## start DATA SUPPLIED

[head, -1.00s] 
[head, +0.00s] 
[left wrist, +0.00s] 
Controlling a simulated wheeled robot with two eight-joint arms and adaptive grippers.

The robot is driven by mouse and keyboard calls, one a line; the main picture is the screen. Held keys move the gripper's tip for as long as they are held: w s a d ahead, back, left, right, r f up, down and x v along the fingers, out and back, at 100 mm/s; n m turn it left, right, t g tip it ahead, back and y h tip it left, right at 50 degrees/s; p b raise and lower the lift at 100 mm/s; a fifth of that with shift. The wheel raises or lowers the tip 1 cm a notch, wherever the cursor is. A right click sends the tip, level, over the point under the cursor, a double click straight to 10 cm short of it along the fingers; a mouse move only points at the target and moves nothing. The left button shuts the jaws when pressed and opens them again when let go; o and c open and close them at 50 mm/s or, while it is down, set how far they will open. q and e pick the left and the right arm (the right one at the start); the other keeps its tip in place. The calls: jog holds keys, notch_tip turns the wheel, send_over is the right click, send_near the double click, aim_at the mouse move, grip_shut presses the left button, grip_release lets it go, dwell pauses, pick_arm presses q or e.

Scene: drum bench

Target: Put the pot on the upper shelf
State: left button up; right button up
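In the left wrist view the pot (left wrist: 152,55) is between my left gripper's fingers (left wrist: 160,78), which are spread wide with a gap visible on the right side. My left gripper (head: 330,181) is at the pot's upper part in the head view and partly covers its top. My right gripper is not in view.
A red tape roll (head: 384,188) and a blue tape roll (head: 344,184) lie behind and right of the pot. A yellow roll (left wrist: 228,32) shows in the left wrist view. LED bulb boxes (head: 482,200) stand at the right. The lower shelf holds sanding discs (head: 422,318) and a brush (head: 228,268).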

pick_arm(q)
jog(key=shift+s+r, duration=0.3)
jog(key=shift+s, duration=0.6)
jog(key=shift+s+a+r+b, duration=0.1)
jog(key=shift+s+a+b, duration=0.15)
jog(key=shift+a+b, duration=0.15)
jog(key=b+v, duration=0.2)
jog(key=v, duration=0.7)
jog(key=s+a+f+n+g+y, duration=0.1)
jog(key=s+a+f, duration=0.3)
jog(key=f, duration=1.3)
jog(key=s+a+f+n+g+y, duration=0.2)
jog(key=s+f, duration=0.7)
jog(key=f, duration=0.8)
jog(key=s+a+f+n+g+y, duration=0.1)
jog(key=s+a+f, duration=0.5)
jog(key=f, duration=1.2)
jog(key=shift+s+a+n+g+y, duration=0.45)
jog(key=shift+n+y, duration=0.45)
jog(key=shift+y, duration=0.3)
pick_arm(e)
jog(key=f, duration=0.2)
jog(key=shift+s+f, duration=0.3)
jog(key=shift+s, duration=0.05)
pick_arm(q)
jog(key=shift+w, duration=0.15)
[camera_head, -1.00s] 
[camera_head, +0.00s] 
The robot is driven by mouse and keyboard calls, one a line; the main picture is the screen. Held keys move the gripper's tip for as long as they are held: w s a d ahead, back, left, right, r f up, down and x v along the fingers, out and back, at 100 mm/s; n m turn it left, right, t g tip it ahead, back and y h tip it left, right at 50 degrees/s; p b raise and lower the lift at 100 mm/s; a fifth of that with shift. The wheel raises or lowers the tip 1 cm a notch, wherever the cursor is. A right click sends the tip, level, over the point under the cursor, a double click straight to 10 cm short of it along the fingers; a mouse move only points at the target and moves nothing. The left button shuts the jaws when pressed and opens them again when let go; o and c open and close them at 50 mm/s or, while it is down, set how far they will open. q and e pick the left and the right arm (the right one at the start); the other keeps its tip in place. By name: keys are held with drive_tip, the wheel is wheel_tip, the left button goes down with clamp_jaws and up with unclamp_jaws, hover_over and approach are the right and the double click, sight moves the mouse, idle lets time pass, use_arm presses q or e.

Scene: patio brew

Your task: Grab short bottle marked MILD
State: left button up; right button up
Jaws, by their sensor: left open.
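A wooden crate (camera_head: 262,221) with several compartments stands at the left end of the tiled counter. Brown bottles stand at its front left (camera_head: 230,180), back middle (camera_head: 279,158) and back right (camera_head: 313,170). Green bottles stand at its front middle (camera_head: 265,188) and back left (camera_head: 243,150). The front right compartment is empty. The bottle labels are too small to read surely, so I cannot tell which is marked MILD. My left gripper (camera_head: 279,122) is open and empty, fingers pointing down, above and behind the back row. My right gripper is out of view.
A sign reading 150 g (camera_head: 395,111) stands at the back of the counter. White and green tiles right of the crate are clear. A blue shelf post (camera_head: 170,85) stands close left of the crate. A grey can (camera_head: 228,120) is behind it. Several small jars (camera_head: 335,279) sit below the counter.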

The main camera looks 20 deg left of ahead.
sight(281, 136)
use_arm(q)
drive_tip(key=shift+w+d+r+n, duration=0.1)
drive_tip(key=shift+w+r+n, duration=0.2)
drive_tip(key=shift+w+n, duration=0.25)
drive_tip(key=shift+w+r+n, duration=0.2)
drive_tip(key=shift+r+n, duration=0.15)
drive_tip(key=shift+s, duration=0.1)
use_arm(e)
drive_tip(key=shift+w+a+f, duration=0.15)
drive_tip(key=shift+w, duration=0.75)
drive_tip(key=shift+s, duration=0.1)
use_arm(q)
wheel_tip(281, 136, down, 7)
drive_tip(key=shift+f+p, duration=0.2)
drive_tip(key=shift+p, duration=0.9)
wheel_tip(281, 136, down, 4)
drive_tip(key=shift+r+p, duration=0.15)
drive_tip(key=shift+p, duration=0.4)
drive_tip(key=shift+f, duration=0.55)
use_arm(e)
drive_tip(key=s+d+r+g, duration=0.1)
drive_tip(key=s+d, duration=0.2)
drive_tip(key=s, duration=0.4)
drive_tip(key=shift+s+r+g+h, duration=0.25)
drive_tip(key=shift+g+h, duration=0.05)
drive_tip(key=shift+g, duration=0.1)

## end DATA SUPPLIED

→ **YOUR TASK**: Copy the records above exactly, from the first line through the line containing "Controlling a simulated", and include nothing else.

→ **ANSWER TO THIS TASK**:
[head, -1.00s] 
[head, +0.00s] 
[left wrist, +0.00s] 
Controlling a simulated wheeled robot with two eight-joint arms and adaptive grippers.

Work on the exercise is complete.